### SUPPLIED MATERIAL
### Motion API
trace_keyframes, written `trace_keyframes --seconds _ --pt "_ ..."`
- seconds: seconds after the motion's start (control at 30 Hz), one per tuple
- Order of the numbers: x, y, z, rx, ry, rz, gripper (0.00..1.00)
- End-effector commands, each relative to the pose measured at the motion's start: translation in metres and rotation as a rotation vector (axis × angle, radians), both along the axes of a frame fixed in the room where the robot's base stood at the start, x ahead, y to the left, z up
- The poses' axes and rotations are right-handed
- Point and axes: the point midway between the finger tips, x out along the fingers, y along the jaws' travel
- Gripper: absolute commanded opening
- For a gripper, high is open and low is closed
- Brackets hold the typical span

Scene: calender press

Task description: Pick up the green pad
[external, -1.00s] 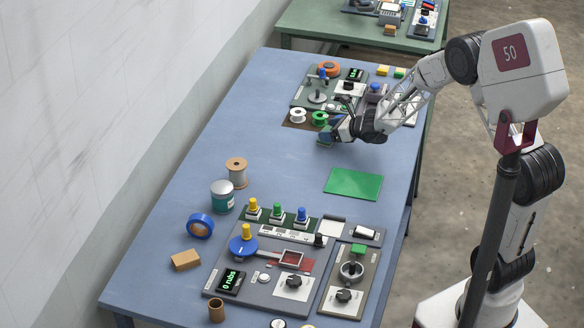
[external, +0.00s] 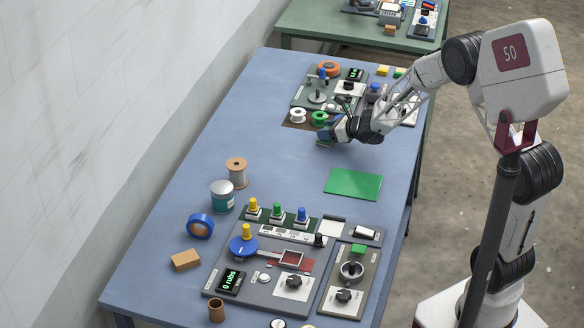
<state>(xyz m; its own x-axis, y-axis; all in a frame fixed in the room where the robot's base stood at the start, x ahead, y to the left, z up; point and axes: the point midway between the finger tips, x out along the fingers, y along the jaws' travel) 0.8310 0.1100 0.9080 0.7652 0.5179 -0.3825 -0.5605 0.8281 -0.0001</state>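My gripper (external: 326,134) is low over the far part of the blue table, pointing left. A larger flat green sheet (external: 353,184) lies on the table nearer the camera, apart from the gripper.
White and green spools (external: 298,116) stand just left of my gripper, with a far control panel (external: 316,97) behind. A near press panel (external: 265,278), a tin (external: 222,196), a tan spool (external: 237,172) and blue tape (external: 200,226) are nearer.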

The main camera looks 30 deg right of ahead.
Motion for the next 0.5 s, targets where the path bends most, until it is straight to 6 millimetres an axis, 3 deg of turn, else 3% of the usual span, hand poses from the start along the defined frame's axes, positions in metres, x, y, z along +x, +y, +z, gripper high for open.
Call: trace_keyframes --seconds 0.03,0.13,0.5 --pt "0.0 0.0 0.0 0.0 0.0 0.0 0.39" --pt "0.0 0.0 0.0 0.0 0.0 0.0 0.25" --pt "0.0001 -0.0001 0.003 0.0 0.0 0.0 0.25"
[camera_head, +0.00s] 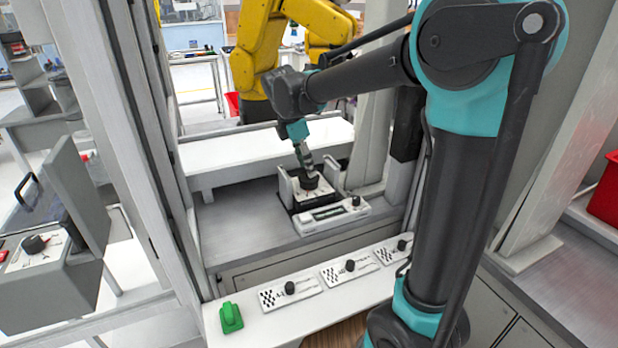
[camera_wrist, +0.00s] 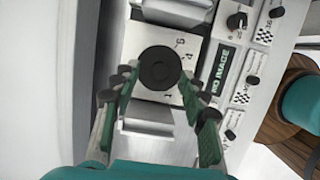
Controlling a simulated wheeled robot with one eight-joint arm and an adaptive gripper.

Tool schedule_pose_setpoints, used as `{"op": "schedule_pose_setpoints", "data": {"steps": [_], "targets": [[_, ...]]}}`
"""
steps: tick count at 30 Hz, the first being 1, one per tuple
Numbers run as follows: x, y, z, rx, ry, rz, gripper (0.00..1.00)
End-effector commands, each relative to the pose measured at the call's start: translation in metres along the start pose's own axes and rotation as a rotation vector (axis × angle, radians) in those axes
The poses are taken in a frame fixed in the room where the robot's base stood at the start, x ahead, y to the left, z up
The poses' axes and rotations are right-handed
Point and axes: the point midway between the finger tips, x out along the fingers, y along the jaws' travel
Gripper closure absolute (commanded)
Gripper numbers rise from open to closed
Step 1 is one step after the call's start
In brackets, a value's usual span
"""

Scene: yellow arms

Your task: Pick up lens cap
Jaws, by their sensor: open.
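A round black disc that looks like the lens cap (camera_wrist: 159,67) lies on a white plate (camera_wrist: 186,72) with printed numbers, between my open fingers in the wrist view. The head view shows the same dark disc (camera_head: 309,182) on the box-like device on the bench. My gripper (camera_wrist: 157,82) is open, with one finger to the left and one to the right of the disc's near edge. In the head view my gripper (camera_head: 306,164) points down just above the disc. I cannot tell whether the fingertips touch it.
The device (camera_head: 342,216) has upright side walls close to my gripper. A front ledge carries several knob panels (camera_head: 290,293) and a green object (camera_head: 231,317). A yellow arm (camera_head: 258,50) stands behind. A pale frame post (camera_head: 135,120) is at left; a red bin (camera_head: 605,190) is at right.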

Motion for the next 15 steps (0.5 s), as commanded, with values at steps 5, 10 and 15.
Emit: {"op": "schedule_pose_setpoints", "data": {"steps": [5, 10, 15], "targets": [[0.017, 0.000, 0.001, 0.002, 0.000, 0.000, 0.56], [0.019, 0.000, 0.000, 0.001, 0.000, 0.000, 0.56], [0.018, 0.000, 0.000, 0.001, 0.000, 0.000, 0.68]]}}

### PROBLEM DETAILS
Omit the pictures, then output the rest of the listing exactly.

### FINAL ANSWER
### Motion API
trace_keyframes, written `trace_keyframes --seconds _ --pt "_ ..."`
- seconds: seconds after the motion's start (control at 30 Hz), one per tuple
- Order of the numbers: x, y, z, rx, ry, rz, gripper (0.00..1.00)
- End-effector commands, each relative to the pose measured at the motion's start: translation in metres and rotation as a rotation vector (axis × angle, radians), both along the axes of a frame fixed in the room where the robot's base stood at the start, x ahead, y to the left, z up
- The poses' axes and rotations are right-handed
- Point and axes: the point midway between the finger tips, x out along the fingers, y along the jaws' travel
- Gripper: absolute commanded opening
- For a gripper, high is open and low is closed
- Brackets hold the typical span

Scene: calender press

Task description: Pick up the green pad
[external, -1.00s] 
[external, +0.00s] 
<state>(xyz m; its own x-axis, y-axis; all in a frame fixed in the room where the robot's base stood at the start, x ahead, y to the left, z up; point and axes: the point midway between the finger tips, x out along the fingers, y along the jaws' travel) 0.8310 0.1100 0.9080 0.7652 0.5179 -0.3825 -0.5605 0.8281 -0.0001</state>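My gripper (external: 326,134) is low over the far part of the blue table, pointing left. A larger flat green sheet (external: 353,184) lies on the table nearer the camera, apart from the gripper.
White and green spools (external: 298,116) stand just left of my gripper, with a far control panel (external: 316,97) behind. A near press panel (external: 265,278), a tin (external: 222,196), a tan spool (external: 237,172) and blue tape (external: 200,226) are nearer.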

The main camera looks 30 deg right of ahead.
Motion for the next 0.5 s, targets where the path bends most, until it is straight to 6 millimetres an axis, 3 deg of turn, else 3% of the usual span, hand poses from the start along the defined frame's axes, positions in metres, x, y, z along +x, +y, +z, gripper high for open.
Call: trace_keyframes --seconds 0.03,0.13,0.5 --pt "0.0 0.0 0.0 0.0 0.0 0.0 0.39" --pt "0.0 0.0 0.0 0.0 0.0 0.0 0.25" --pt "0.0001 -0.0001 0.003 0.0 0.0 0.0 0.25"
[camera_head, +0.00s] 
[camera_wrist, +0.00s] 
Controlling a simulated wheeled robot with one eight-joint arm and an adaptive gripper.

Tool schedule_pose_setpoints, used as `{"op": "schedule_pose_setpoints", "data": {"steps": [_], "targets": [[_, ...]]}}`
"""
steps: tick count at 30 Hz, the first being 1, one per tuple
Numbers run as follows: x, y, z, rx, ry, rz, gripper (0.00..1.00)
End-effector commands, each relative to the pose measured at the call's start: translation in metres along the start pose's own axes and rotation as a rotation vector (axis × angle, radians) in those axes
The poses are taken in a frame fixed in the room where the robot's base stood at the start, x ahead, y to the left, z up
The poses' axes and rotations are right-handed
Point and axes: the point midway between the finger tips, x out along the fingers, y along the jaws' travel
Gripper closure absolute (commanded)
Gripper numbers rise from open to closed
Step 1 is one step after the call's start
In brackets, a value's usual span
"""

Scene: yellow arms

Your task: Pick up lens cap
Jaws, by their sensor: open.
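A round black disc that looks like the lens cap (camera_wrist: 159,67) lies on a white plate (camera_wrist: 186,72) with printed numbers, between my open fingers in the wrist view. The head view shows the same dark disc (camera_head: 309,182) on the box-like device on the bench. My gripper (camera_wrist: 157,82) is open, with one finger to the left and one to the right of the disc's near edge. In the head view my gripper (camera_head: 306,164) points down just above the disc. I cannot tell whether the fingertips touch it.
The device (camera_head: 342,216) has upright side walls close to my gripper. A front ledge carries several knob panels (camera_head: 290,293) and a green object (camera_head: 231,317). A yellow arm (camera_head: 258,50) stands behind. A pale frame post (camera_head: 135,120) is at left; a red bin (camera_head: 605,190) is at right.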

Motion for the next 15 steps (0.5 s), as commanded, with values at steps 5, 10 and 15.
Emit: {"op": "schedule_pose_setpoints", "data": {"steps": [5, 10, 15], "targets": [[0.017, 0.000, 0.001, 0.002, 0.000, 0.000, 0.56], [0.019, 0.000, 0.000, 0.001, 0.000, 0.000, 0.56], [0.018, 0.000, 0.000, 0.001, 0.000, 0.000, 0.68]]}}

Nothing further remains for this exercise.